So is it correct to assume that $\lim_{n\rightarrow \infty} {\sqrt[n]{\ln(n)}}=1$ using this thought process?
On
To solve this limit, it's helpful to employ L'Hôpital's Rule, but in a form applicable to sequences and involving logarithms, due to the indeterminate form that arises. The form we'll use involves taking the logarithm of the sequence and then applying L'Hôpital's Rule:
First, recognize that directly applying L'Hôpital's Rule to the original sequence isn't straightforward. We need to manipulate the expression into a form that allows us to apply the rule.
Convert the limit into an exponent of $e$ to facilitate the use of L'Hôpital's Rule: $$ \lim _{n \rightarrow \infty} \sqrt[n]{\ln (n)} = \lim _{n \rightarrow \infty} e^{\frac{\ln(\ln(n))}{n}} $$ This step involves understanding that $\sqrt[n]{x} = x^{\frac{1}{n}} = e^{\frac{\ln(x)}{n}}$.
Now, consider the exponent separately: $$ \lim _{n \rightarrow \infty} \frac{\ln(\ln(n))}{n} $$ This limit appears to be of the form $\frac{\infty}{\infty}$ as $n \rightarrow \infty$, allowing us to apply L'Hôpital's Rule.
Apply L'Hôpital's Rule by differentiating the numerator and the denominator separately:
The new limit to evaluate is: $$ \lim _{n \rightarrow \infty} \frac{1}{n\ln(n)} $$
This new limit clearly approaches $0$ as $n$ approaches infinity, because the denominator grows without bound much faster than the numerator.
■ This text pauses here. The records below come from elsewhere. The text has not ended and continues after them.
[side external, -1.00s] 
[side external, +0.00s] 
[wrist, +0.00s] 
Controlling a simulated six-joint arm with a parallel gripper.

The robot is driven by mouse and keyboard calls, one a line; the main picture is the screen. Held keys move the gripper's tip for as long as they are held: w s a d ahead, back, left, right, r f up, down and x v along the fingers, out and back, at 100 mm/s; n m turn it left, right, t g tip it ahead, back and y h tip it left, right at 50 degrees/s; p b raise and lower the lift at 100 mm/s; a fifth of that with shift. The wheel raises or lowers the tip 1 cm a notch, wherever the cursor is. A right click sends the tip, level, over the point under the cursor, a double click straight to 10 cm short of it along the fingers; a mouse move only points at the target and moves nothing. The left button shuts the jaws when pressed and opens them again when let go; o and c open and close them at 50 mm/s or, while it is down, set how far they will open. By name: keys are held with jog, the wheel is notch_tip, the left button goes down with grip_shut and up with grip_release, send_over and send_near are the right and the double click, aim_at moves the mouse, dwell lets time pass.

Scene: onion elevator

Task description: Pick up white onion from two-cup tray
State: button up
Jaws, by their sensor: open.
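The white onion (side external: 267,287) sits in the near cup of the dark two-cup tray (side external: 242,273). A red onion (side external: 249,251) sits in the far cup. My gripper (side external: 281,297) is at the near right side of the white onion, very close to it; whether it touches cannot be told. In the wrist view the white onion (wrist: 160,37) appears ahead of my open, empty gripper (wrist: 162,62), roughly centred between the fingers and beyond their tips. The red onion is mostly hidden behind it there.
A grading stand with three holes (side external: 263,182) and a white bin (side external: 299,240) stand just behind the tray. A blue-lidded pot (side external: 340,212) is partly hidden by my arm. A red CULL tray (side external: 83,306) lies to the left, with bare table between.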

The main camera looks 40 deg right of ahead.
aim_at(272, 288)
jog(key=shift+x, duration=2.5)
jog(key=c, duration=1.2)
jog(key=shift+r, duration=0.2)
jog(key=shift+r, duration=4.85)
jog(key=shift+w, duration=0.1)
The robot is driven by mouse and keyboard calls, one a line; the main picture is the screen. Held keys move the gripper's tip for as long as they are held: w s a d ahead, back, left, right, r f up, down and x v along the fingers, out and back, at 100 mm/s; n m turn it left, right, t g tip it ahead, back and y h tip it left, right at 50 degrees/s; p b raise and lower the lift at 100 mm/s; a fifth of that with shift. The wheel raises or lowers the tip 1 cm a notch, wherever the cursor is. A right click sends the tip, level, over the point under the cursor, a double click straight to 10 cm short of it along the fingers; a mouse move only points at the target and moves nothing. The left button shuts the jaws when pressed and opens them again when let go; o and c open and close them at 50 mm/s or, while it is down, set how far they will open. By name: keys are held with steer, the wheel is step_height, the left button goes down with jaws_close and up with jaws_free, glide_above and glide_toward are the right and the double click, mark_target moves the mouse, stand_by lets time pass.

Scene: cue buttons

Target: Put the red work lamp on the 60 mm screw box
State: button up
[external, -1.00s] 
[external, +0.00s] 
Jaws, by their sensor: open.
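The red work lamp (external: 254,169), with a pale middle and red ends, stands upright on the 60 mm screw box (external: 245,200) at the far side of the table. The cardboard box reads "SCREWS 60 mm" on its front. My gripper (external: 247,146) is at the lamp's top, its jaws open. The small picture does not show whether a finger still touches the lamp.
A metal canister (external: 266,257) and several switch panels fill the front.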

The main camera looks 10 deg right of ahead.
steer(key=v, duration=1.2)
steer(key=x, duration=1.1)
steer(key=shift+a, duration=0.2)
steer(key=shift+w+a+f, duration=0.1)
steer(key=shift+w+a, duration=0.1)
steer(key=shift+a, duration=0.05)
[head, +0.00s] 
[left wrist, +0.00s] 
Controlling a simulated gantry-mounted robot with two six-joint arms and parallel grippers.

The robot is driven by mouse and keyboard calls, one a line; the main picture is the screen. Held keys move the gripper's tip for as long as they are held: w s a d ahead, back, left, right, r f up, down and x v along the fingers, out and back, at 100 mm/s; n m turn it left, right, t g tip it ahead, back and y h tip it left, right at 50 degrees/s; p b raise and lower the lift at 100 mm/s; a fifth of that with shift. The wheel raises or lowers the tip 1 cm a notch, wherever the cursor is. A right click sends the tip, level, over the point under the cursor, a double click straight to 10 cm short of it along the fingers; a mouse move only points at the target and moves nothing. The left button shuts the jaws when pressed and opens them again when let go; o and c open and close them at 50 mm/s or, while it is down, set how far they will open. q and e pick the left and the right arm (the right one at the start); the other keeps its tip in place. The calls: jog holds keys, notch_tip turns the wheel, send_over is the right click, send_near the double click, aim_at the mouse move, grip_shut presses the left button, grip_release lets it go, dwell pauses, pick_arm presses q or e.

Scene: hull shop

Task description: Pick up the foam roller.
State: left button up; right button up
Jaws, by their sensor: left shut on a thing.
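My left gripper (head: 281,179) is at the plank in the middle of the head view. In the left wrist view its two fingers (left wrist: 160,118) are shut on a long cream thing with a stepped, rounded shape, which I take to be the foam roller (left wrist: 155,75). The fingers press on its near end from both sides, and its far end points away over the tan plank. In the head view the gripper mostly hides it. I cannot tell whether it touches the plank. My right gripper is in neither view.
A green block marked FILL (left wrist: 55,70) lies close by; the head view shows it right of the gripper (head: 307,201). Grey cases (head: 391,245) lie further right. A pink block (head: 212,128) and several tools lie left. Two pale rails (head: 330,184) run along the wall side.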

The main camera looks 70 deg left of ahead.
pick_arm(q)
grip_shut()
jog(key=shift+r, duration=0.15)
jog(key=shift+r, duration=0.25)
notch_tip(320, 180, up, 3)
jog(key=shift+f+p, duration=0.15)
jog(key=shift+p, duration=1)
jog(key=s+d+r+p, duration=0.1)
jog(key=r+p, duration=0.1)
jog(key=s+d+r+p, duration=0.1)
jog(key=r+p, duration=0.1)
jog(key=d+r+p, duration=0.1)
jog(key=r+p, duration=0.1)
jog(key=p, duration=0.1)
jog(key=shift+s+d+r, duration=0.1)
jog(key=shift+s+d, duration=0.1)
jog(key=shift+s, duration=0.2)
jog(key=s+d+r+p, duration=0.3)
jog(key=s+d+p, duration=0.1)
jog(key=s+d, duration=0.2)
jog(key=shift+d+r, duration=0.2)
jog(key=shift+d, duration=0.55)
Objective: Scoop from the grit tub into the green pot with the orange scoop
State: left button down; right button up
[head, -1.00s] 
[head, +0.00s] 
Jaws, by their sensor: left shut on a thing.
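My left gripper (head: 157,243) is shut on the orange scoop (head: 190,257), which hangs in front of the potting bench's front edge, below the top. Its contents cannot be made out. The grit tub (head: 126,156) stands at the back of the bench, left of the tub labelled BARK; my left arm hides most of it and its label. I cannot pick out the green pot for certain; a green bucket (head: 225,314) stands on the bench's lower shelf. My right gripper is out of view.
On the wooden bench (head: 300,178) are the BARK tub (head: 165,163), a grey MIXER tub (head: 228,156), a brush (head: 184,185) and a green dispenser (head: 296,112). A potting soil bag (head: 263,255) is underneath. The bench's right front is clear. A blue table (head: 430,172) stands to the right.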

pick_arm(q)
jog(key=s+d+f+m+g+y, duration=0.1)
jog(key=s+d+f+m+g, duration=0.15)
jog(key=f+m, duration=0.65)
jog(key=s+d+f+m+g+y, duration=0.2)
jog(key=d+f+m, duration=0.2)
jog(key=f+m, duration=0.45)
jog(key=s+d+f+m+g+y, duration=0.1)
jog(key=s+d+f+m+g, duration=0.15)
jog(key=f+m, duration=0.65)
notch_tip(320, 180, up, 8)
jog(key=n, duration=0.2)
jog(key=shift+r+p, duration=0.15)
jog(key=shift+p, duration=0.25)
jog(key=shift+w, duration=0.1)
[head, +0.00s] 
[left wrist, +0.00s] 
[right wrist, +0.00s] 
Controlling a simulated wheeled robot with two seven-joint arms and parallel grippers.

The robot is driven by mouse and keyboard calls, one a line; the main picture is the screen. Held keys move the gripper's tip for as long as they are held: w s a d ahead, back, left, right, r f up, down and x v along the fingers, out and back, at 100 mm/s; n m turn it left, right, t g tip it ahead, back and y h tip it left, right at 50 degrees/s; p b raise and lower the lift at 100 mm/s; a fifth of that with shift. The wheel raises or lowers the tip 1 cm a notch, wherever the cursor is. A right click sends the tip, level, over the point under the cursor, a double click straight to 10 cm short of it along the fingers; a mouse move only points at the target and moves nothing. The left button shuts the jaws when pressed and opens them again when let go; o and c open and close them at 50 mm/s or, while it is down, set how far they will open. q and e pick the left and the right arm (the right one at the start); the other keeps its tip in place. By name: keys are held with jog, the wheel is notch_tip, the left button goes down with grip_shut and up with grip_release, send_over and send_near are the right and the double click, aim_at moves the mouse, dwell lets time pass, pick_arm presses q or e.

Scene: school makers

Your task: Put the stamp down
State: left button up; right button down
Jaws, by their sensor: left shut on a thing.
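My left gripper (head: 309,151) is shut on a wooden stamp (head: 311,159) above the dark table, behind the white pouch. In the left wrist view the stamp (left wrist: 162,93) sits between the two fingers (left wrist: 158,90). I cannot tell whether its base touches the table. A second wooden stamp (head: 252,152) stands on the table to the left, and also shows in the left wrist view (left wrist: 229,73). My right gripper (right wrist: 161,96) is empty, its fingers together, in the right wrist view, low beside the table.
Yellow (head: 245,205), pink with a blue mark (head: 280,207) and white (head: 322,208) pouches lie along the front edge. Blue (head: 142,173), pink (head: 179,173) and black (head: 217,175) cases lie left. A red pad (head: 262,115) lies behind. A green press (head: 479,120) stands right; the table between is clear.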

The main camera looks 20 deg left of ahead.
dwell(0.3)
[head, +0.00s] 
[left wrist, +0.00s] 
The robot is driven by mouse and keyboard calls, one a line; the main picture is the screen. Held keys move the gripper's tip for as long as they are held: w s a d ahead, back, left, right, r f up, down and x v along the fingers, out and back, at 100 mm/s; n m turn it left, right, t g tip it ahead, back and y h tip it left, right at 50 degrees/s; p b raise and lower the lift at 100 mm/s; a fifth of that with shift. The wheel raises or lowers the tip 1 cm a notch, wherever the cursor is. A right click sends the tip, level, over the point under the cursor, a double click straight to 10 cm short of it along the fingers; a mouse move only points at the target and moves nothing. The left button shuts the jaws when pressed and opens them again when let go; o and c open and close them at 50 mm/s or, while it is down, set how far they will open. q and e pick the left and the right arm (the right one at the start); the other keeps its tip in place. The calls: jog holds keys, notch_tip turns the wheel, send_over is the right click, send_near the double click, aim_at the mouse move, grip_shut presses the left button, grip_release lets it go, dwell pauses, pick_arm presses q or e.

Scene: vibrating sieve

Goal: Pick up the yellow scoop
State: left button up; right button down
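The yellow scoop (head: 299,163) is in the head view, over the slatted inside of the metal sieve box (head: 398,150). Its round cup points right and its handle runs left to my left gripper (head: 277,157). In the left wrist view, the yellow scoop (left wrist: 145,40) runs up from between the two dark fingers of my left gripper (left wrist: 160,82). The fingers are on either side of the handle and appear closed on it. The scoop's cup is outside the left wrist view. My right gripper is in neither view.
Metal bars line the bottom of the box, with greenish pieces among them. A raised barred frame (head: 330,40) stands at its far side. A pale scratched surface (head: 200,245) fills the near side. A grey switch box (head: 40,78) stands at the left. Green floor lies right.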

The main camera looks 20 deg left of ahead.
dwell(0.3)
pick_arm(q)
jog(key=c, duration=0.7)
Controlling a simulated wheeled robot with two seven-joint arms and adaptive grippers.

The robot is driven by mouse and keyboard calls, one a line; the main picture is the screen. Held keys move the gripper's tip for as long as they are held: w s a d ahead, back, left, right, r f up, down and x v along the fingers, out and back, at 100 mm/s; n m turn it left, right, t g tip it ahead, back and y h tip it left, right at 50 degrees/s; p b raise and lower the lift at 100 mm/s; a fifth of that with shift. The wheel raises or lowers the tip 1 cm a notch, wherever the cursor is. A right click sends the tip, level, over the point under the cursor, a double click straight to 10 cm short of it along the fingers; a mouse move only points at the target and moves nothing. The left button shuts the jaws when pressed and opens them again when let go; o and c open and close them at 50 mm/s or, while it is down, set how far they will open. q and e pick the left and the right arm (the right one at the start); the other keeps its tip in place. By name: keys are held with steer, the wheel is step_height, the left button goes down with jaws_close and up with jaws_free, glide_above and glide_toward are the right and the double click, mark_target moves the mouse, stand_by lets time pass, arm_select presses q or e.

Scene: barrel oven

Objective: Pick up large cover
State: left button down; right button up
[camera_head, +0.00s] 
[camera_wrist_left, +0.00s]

Since the exponent of $e$ goes to $0$, the original limit becomes: $$ e^0 = 1 $$
Therefore, the correct evaluation of your limit is indeed $1$, but the reasoning involves understanding the behavior of $\ln(n)$ as $n$ grows and correctly applying L'Hôpital's Rule to an appropriately transformed expression, not directly applying the rule for constants to a variable function. Your initial intuition was close, but the detailed explanation provides a clearer justification.
On
Since we have $\dfrac{\ln(n)}n\to 0$
then for any given $\varepsilon>0$ there exists $n_0$ such that $n\ge n_0$ then $\dfrac{\ln(n)}{n}<\varepsilon$
Therefore $1\le\ln(n)\le n\varepsilon\le 1+n\varepsilon\le(1+\varepsilon)^n\quad$ by binomial expansion
And you get taking the the n-root $\quad 1\le\sqrt[n]{\ln(n)}\le 1+\varepsilon$.
On
This paper provides a series of upper and lower bounds for the logarithmic function. They are given in the form of Padé approximants and rational approximations (have a look at Table $3$ on page $9$ of the linked paper).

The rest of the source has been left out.